Ancillary service revenues also get eroded in an energy transition. As batteries get deployed as capacity resources, they are also perfectly suited for performing ancillary services because they are effectively always on with no limits to their ramp rates. Most batteries are also limited to roughly one cycle per day, so a four-hour battery often has around 1 hours per day with mostly nothing to do other than provide ancillary services. Because ancillary services markets are shallow relative to the quantity of storage that is expected to be built, batteries quickly become price setters, resulting in ancillary prices that reflect the opportunity costs for the energy arbitrage that batteries would otherwise perform.
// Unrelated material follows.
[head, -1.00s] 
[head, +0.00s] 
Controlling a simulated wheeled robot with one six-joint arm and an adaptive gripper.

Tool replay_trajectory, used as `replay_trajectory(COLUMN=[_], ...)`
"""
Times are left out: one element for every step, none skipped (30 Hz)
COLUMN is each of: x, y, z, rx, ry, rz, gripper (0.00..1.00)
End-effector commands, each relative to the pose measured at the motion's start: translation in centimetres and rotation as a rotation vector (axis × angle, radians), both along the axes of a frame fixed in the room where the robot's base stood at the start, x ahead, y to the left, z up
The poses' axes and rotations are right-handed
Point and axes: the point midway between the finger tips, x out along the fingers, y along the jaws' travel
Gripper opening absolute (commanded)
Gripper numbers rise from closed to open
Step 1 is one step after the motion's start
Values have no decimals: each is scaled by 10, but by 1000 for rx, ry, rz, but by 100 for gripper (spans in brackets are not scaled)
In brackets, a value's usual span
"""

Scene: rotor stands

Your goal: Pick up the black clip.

This results in near-zero ancillary prices when energy prices are not volatile and batteries have nothing else to do, and prices reflect the lost energy arbitrage revenues during volatile periods. As Figure 4 shows, these price dynamics have already emerged in markets where batteries have been deployed at scale. Ancillary prices started declining relative to energy prices in ERCOT and CAISO (the two markets with significant storage buildout by the end of 2024) as battery deployment grew. With storage depressing ancillary service prices, thermal generators cannot earn meaningful revenues from those ancillary services that can also be provided by batteries.

Figure 4. Ancillary price saturation in ERCOT and CAISO, with ancillary prices declining relative to energy prices as battery deployment grows.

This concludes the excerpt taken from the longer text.